You are in a cave, a long cave! The cave can be represented by a 1 x N grid. Each cell of the cave can contain any amount of gold.

Initially you are in position 1. Now each turn you throw a perfect 6 sided dice. If you get X in the dice after throwing, you add X to your position and collect all the gold from the new position. If your new position is outside the cave, then you keep throwing again until you get a suitable result. When you reach the Nth position you stop your journey. Now you are given the information about the cave, you have to find out the expected number of gold you can collect using the given procedure.

Input

Input starts with an integer T (≤ 100), denoting the number of test cases.

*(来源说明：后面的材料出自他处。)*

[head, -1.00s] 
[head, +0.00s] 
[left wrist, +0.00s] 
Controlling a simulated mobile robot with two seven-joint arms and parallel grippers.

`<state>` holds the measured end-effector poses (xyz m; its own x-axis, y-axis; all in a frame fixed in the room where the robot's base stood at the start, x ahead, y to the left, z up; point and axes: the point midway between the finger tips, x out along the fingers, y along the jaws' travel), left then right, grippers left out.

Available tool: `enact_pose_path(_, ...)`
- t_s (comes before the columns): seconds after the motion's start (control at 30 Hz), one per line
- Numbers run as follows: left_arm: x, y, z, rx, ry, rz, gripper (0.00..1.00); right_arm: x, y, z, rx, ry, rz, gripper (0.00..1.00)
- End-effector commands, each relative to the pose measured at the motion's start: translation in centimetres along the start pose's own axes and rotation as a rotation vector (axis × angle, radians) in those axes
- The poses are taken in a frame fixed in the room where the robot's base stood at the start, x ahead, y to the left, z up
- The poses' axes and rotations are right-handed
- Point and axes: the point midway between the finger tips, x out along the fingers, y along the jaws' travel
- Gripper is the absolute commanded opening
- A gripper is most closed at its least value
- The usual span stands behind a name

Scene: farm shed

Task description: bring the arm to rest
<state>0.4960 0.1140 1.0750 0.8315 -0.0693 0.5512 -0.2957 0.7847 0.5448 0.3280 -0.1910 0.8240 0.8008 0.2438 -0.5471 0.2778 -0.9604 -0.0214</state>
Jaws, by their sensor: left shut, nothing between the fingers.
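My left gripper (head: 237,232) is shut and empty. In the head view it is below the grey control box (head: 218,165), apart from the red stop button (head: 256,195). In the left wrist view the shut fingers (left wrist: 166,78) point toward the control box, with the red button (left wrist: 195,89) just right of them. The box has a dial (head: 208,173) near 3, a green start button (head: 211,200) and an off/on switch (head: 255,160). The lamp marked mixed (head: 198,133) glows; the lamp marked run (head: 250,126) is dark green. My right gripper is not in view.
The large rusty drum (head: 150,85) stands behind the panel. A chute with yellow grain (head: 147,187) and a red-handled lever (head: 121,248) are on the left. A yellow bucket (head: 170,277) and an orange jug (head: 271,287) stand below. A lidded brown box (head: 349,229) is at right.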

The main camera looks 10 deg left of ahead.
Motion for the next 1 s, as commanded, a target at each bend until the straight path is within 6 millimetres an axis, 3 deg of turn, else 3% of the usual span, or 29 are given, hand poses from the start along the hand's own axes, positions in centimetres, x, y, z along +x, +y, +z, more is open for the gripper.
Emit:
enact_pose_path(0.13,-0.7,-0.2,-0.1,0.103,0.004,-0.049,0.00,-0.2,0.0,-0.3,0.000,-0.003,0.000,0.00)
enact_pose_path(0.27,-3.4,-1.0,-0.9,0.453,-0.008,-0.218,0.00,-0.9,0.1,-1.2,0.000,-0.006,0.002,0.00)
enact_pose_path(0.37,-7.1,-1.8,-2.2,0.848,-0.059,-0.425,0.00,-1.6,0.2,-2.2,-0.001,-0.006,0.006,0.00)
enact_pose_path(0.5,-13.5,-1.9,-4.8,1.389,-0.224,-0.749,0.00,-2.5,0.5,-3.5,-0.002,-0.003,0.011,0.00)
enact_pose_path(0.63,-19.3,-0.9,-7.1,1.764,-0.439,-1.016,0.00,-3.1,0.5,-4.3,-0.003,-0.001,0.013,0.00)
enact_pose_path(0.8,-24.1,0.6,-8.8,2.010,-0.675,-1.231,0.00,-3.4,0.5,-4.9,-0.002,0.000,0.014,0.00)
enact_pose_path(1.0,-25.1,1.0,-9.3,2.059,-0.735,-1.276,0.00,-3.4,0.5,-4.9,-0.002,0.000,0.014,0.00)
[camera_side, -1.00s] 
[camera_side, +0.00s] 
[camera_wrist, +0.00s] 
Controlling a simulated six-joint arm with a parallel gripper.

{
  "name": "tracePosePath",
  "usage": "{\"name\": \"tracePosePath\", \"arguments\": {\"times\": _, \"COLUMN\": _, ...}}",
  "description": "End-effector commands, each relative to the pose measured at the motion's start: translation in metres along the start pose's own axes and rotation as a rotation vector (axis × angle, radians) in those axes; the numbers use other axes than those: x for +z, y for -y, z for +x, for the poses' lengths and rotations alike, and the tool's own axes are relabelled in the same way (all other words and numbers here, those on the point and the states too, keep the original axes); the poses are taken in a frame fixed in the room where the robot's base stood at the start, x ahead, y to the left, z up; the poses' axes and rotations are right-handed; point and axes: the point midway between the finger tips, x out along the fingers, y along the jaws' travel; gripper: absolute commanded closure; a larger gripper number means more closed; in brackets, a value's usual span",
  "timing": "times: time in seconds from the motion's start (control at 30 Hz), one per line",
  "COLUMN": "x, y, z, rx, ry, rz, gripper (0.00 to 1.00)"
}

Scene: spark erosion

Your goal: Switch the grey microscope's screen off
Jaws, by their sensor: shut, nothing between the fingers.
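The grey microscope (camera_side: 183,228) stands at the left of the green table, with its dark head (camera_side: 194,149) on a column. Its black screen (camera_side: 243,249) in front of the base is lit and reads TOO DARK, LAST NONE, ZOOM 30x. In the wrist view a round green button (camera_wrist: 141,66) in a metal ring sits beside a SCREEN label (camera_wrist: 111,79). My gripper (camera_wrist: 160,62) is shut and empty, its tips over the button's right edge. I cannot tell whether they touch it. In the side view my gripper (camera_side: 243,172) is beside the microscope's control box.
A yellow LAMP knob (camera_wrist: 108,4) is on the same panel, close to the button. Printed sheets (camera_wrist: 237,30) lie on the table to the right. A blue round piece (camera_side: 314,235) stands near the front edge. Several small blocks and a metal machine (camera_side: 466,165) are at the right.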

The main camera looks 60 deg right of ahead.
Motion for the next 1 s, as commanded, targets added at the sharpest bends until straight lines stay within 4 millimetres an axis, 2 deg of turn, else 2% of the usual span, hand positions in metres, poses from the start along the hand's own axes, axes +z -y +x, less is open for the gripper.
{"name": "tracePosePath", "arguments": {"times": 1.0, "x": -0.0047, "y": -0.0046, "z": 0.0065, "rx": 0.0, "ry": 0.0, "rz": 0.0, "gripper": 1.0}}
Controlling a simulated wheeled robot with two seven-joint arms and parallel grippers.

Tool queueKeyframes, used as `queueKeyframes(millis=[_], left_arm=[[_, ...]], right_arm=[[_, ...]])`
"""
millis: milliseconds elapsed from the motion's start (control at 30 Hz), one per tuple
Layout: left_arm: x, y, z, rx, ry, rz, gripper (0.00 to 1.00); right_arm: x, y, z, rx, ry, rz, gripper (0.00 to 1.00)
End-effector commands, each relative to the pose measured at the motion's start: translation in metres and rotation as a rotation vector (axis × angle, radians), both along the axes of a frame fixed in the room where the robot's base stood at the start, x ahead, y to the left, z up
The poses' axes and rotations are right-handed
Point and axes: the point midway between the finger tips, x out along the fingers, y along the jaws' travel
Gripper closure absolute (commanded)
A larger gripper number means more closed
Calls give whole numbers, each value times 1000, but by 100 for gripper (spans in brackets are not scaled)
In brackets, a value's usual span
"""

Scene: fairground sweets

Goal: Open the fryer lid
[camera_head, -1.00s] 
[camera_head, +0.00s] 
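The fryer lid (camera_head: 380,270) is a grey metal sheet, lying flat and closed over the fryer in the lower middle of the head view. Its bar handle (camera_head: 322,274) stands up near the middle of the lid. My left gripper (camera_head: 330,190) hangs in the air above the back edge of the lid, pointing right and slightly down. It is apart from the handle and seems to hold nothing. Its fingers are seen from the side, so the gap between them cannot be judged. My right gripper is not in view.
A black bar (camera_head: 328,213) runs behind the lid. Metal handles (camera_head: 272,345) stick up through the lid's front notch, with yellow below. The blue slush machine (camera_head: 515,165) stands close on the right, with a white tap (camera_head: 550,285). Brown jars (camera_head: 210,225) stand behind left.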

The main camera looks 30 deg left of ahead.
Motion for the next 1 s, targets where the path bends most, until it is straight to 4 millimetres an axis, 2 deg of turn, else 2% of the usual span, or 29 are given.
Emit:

Each case contains a blank line and an integer N (1 ≤ N ≤ 100) denoting the dimension of the cave. The next line contains N space separated integers. The ith integer of this line denotes the amount of gold you will get if you come to the ith cell. You may safely assume that all the given integers will be non-negative and no integer will be greater than 1000.

Output

For each case, print the case number and the expected number of gold you will collect. Errors less than 10-6 will be ignored.

Sample Input

3
1
101
2
10 3
3
3 6 9

Sample Output

Case 1: 101.0000000000
Case 2: 13.000
Case 3: 15

题意

给出n个格子和每个格子的gold值，从第一个格子出发，每次掷骰子，值为1-6，前进到相应的格子并获得该格子的gold。若当前位置+掷出的值>n,则重新掷，最后一定到n。求获得gold的期望

题解

概率dp,dp[i]为到达第i个格子获得的gold的期望。dp[i] += (dp[i=1]/6+···+dp[i+6]/6).

求期望从后往前，求概率从前往后

代码

#include <iostream>
#include <algorithm>
#include <cstdio>
#include <cmath>
#include <cstring>
#include <string>
#include <vector>

using namespace std;
#define me(x,y) memset(x,y,sizeof x);

typedef long long ll;
const int maxn = 110;
const int INF = 0x3f3f3f3f;
const int MOD = 10007;
double dp[maxn];

int main()
{
    int t,ca = 1;
    cin>>t;
    while(t--){
        int n;
        me(dp,0);
        scanf("%d",&n);
        for(int i = 1; i <= n; i++){
            scanf("%lf",&dp[i]);
        }
        for(int i = n-1; i >= 1; i--){
            int k = min(6,n-i);
            for(int j = i+1; j <= i+k; j++){
                dp[i] += (double)dp[j]/k;
            }
        }
        printf("Case %d: %.10lf\n",ca++,dp[1]);  
    }    
    return 0;
}